Notes from Windward: #66
New Counter for the Kitchen
adding to our work space
Now that the cabin is closed in, we'll be shifting our afternoon work sessions over to making improvements in the kitchen.
time to fill in the gap
The goal of the next few months will be to get work underway on the kitchen's shower room, but there's a couple of projects that need attending to in order to get that going since there's currently this huge marble slab parked in the bathroom.

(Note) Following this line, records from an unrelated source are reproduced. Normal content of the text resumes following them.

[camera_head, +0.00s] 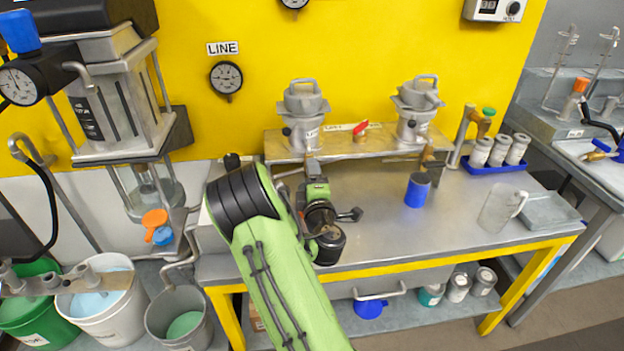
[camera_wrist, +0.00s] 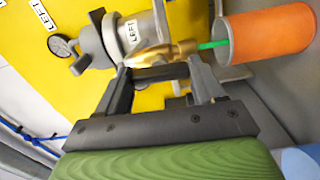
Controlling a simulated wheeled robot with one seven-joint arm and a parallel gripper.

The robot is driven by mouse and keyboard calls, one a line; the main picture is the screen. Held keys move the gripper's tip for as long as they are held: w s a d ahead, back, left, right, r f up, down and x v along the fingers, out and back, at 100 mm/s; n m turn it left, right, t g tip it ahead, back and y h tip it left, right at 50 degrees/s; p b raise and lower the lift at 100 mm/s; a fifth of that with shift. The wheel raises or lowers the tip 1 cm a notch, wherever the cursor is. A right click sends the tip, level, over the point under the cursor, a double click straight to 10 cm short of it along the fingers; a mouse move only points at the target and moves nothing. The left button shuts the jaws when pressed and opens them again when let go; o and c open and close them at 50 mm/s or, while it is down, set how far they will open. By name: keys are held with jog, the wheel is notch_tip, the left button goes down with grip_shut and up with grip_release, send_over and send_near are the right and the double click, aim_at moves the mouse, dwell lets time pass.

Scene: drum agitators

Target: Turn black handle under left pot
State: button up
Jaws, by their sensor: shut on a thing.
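The left pot (camera_head: 302,125), grey with a lid and handle on top, sits on the raised shelf. In the wrist view the left pot (camera_wrist: 135,35) bears a LEFT label, with a brass valve (camera_wrist: 170,52) beneath it. The black handle (camera_wrist: 160,73) lies crosswise between the fingertips of my gripper (camera_wrist: 160,82), which is shut on it. In the head view my gripper (camera_head: 313,172) is just below the left pot, and my arm hides the handle there.
The right pot (camera_head: 415,115) stands on the same shelf (camera_head: 360,148), with a red-handled part (camera_head: 361,128) between the pots. A blue cup (camera_head: 417,190) and a clear jug (camera_head: 502,208) stand on the steel table (camera_head: 455,215). An orange cylinder (camera_wrist: 266,38) is close to the valve in the wrist view.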

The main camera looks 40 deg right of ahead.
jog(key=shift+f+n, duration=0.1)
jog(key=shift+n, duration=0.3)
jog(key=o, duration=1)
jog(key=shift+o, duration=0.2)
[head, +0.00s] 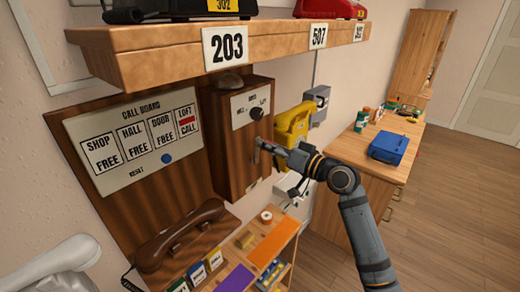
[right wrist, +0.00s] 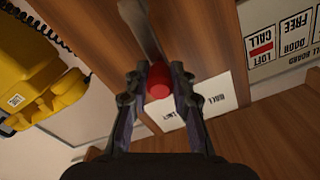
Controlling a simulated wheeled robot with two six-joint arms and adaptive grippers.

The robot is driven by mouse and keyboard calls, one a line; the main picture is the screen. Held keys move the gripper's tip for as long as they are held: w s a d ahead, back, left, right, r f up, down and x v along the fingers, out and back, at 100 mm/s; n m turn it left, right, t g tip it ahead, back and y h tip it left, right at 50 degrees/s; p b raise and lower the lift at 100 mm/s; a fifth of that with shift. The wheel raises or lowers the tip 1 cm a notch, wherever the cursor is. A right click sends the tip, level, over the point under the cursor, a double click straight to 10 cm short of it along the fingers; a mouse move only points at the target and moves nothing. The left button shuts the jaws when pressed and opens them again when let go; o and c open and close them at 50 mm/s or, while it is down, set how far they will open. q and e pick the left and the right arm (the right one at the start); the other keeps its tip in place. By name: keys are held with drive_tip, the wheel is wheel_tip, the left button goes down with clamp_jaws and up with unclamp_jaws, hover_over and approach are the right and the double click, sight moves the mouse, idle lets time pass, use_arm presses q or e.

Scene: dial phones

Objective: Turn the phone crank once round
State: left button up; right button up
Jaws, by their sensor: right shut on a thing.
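The wooden wall phone box (head: 229,150) hangs on the dark board, with a pale label plate and a dark dial knob on its front. Its metal crank (head: 256,154) shows at the front right side, partly covered by my gripper. My right gripper (head: 268,148) is shut on the crank's red knob (right wrist: 159,78). In the right wrist view the knob sits between both fingertips, and the crank's metal arm (right wrist: 143,28) runs from it toward the top of the picture. My left gripper is out of view.
A yellow phone (head: 291,124) hangs close behind my right gripper. A wooden shelf (head: 165,55) with phones juts out above. A brown handset (head: 180,235) lies below left, above an organizer shelf. A cabinet (head: 365,150) bearing a blue box (head: 389,148) stands at right.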

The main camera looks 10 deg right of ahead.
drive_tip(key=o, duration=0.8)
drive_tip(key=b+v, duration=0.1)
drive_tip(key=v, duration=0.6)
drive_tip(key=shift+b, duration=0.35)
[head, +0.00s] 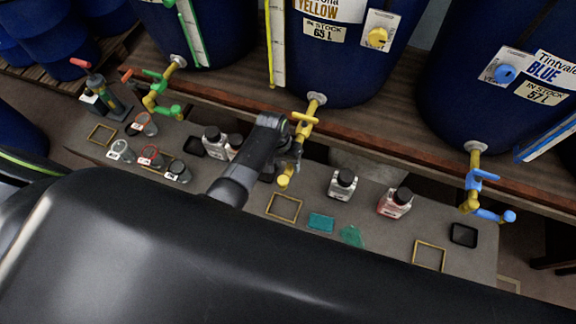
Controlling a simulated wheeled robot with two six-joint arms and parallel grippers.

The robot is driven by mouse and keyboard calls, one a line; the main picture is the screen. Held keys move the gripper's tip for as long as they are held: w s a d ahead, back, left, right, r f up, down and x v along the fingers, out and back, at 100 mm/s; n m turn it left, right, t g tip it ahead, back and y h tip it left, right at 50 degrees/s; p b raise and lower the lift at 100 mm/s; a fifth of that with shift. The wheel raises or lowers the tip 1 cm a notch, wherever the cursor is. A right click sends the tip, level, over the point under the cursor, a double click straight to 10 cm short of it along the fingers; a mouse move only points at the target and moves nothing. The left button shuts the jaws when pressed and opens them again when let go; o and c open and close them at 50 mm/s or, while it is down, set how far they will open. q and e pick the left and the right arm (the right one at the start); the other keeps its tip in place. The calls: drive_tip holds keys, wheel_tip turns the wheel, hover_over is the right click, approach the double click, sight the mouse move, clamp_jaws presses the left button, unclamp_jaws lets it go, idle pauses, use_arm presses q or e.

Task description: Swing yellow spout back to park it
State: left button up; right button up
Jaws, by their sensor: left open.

the 4'x2'x4" marble fudge slab
It's the "thermal sink" that we'll use to make temperature sensistive products like fudge and pie crusts, but rather than just shuffle it out of the way to some other place, we figure it's time to get it installed and usable. The four foot by two foot by four inch thick slab of marble will be mounted on a dolly so that it can be rolled out when needed, and then rolled back under the counter and out of the way of the cooks when it not needed.
the counter frame in place
This required that the counter top that "houses" the slab be designed so that it doesn't have any center supports, so the design is a bit out of the ordinary--which is sort of par for how we do things, but hey, it's our kitchen and we want it to be both productive and pretty :-)
For added strength, the members where half-laped, glued and screwed with the result that the frame work is rock solid and easily supports the weight of an adult. Folks aren't supposed to stand on counters to clean the ceiling, but we figure it never hurts to build in some extra strength.
The next step involved cladding the frame with 1/2" plywood. Once that was glued and screwed into place, the frame was slid into place to await the fitting of the counter top.
the counter frame with plywood
installed on back and stove-side
Not doing a whole lot today other than enjoying the year end with friends, but before we gather together this evening, I wanted to at least get the counter cut and inplace so that the kitchen crew could use it tomorrow for our tradition New Year's lunch.
cut cutting jig in place
The only way I know to make a truly straight cut with a power saw is to set up a cutting fence to guide the saw, especially when you're having to transition from one surface to another that's at 90° from the first. It takes a bit of time to put together the fence, but it's better to invest the time and get the cut right than have to look, day after day, at a sloppy cut.